┌────────

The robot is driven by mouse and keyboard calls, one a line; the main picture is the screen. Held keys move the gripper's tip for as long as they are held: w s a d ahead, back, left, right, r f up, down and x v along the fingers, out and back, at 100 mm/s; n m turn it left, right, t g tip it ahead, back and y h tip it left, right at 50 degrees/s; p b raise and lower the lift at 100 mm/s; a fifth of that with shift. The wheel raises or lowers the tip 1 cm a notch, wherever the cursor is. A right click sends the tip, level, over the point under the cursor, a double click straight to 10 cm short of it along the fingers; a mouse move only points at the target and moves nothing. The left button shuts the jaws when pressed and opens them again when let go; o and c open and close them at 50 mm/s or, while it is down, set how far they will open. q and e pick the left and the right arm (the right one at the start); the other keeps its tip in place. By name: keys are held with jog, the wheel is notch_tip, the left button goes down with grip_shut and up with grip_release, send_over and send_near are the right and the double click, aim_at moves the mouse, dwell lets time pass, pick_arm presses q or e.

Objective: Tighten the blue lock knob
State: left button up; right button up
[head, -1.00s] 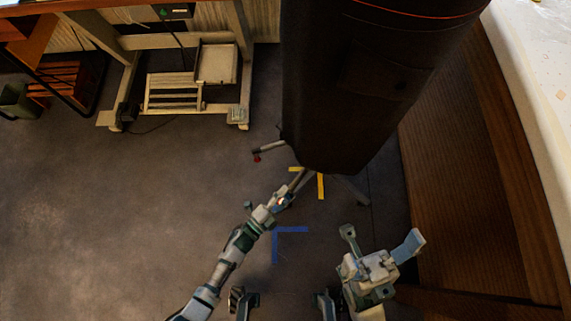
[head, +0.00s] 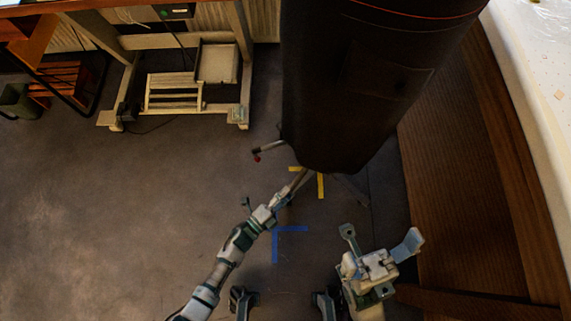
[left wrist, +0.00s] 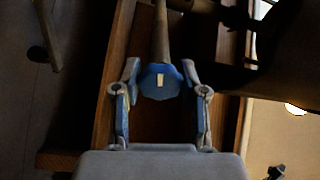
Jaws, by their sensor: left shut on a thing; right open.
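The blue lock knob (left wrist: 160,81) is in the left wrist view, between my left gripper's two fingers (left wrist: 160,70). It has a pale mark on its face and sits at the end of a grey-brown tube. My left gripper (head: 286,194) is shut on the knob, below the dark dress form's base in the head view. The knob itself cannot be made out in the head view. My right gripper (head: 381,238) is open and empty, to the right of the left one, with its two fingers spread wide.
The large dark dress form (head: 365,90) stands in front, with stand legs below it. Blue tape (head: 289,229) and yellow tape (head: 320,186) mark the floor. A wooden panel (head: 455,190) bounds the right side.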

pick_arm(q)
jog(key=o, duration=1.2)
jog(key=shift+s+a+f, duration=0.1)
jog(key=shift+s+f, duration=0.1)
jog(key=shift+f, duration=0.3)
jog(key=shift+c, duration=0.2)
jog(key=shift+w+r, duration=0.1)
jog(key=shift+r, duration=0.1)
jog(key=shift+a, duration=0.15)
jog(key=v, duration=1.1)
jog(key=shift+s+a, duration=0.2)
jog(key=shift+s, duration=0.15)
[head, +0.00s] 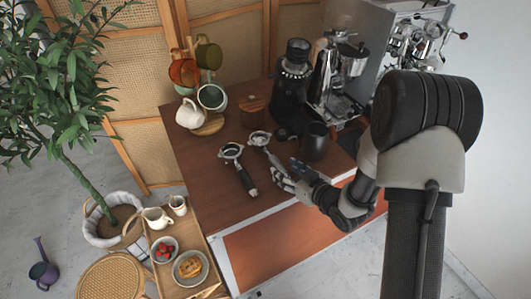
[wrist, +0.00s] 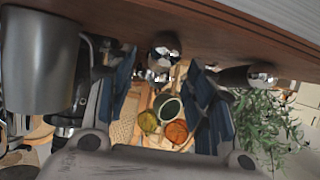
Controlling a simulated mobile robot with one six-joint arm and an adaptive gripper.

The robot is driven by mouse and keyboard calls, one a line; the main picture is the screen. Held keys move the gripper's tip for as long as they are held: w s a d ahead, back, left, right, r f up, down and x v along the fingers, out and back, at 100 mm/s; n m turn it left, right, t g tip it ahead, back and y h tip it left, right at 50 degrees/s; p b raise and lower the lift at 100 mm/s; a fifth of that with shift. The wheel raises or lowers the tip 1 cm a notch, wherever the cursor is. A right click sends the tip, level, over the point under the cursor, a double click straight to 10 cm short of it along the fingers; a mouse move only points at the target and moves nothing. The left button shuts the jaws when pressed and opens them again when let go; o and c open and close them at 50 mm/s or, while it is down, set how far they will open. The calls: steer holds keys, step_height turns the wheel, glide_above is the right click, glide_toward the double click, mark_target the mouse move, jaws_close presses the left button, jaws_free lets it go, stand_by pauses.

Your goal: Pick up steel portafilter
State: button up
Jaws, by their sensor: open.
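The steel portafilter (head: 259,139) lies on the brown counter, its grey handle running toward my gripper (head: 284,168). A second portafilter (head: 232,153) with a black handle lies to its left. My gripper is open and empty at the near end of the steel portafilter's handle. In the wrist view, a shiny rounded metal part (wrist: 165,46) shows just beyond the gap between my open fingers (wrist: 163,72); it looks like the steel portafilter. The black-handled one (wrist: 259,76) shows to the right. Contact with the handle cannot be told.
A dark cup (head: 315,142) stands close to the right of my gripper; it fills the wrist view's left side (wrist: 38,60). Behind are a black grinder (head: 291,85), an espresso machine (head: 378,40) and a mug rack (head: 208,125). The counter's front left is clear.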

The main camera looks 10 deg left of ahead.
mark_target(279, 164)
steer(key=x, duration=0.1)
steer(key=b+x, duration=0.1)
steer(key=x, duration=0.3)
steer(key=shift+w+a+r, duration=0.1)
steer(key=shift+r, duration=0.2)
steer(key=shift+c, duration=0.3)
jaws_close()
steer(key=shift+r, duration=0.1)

└────────
┌────────

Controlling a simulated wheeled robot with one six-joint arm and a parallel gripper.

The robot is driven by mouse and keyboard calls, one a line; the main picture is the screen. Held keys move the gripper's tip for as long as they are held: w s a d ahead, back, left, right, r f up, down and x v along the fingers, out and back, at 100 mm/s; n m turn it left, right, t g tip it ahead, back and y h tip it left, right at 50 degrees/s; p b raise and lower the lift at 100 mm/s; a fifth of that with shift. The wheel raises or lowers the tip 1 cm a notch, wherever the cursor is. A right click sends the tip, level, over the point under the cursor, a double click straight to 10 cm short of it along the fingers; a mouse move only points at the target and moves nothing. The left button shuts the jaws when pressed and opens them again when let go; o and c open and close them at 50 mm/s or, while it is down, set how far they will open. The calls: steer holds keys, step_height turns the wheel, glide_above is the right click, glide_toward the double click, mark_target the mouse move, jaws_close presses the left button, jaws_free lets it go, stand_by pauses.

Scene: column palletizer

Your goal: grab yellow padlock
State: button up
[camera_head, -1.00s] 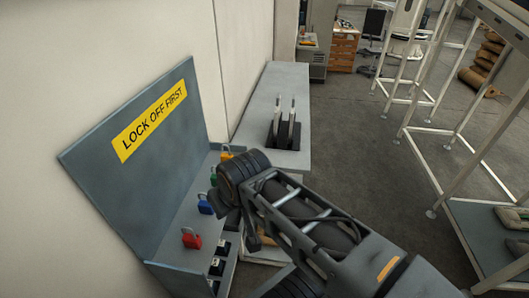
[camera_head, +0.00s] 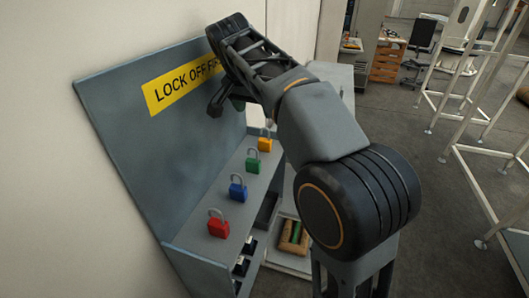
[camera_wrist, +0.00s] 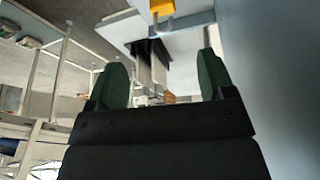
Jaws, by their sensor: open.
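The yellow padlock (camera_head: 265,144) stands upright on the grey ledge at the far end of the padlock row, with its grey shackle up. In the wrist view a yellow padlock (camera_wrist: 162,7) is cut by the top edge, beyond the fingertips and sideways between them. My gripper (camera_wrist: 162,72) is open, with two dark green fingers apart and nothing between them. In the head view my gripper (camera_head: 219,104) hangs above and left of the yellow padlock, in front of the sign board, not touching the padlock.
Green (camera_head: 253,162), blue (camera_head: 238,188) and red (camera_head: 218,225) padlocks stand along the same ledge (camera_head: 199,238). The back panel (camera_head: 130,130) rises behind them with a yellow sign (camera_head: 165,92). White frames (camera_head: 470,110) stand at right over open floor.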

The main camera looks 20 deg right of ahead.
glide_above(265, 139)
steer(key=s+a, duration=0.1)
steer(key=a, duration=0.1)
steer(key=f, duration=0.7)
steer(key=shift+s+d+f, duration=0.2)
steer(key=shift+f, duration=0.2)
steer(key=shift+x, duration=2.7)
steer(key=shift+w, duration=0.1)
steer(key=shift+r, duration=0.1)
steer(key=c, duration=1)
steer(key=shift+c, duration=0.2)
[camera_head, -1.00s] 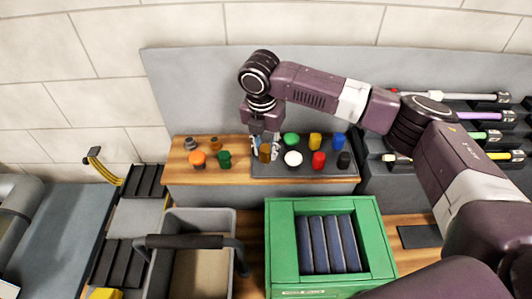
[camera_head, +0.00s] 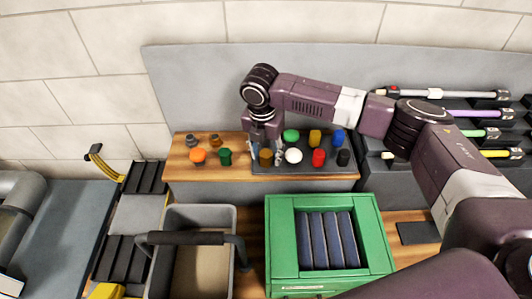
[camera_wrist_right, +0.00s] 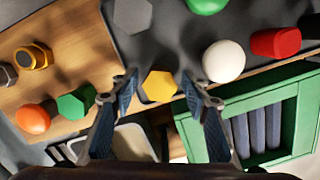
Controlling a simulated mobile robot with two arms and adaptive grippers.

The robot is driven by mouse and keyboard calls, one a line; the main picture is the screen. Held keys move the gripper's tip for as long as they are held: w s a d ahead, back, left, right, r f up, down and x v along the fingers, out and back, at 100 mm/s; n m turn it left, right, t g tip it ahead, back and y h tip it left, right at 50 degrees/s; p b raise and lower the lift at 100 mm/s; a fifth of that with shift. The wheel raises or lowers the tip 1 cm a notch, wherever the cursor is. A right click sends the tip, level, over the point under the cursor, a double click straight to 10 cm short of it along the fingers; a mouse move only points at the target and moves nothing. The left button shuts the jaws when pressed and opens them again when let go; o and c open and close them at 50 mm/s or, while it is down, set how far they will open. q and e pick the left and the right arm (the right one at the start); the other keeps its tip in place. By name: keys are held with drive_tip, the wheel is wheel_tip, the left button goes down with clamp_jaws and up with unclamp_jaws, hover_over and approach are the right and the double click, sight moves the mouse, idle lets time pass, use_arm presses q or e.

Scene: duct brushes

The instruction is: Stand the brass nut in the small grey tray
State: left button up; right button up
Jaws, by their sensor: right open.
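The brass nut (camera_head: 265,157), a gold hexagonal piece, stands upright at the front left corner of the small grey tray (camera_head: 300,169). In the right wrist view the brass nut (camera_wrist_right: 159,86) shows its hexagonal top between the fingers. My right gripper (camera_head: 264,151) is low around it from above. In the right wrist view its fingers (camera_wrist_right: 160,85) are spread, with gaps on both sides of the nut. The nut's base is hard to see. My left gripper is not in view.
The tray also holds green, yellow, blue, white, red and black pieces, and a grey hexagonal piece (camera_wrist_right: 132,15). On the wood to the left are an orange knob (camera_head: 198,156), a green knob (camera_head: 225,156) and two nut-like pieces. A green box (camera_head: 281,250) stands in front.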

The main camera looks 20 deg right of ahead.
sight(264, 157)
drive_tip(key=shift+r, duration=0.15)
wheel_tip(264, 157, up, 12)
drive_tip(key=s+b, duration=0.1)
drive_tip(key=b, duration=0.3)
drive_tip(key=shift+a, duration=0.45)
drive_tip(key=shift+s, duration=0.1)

└────────

> [Set problem]
Count the lines in the records above that hold the word "Scene", and give only that number.

> [Written solution]
2